What’s the full readable log that you can get now?

Hi @DaveYYY

I’ve attached the logs after re-parsing them. They’re not great in this format either as not everything outputs ^M at the end of the line, but you can at least read the last few process information more easily (and the ascii art progress bars don’t make a mess of things - it’s just all the stuff before them that’s harder to follow in this version…)

2024-07-09_logs_reparsed.zip (234.8 KB)

That archive includes the complete log and the other logs from the logs directory.

while I was regenerating this I spotted some early warnings about ‘boot chain not completed set to 0’ - which left me confused. On the one hand it’s a warning, on the other hand it seems to be saying ‘boot chain is not complete’ is false.
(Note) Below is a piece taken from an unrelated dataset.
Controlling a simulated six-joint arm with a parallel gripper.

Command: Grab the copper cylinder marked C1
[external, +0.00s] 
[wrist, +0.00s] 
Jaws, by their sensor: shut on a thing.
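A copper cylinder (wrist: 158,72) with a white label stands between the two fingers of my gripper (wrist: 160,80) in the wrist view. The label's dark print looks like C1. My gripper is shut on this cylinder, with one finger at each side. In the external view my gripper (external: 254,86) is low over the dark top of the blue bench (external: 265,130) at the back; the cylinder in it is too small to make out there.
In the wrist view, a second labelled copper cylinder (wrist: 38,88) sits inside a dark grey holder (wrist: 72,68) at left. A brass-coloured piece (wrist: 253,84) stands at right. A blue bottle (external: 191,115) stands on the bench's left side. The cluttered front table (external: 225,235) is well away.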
The final lines in the file also seem to suggest that there’s no space on a (host?) disk, which is also a surprise!

Checking inside the container the root partiton has 47GB free, the /home/nvidia user partition has 2.7TB free and /dev/shm has 7.7GB free.
For complete transparency, it is true my [host/external] root partition is down to it’s last GB, but that shouldn’t affect anything inside docker - so I’m leaning towards that being a red herring, possibly related to overlays inside docker somehow?
But I guess it could be a permission issue and an unfortunate error message?

Or does it really mean something on the device has not responded/run out of disk space?

I’ve got a lot of trees to bark up and not much clarity over which one contains the golden goose I’m looking for. Feels like the nature of wizards, even though this wizard has copious logs.

Any recommendations appreciated.

What do you mean with [host/external] here?
Can you try running SDKM natively instead of inside docker?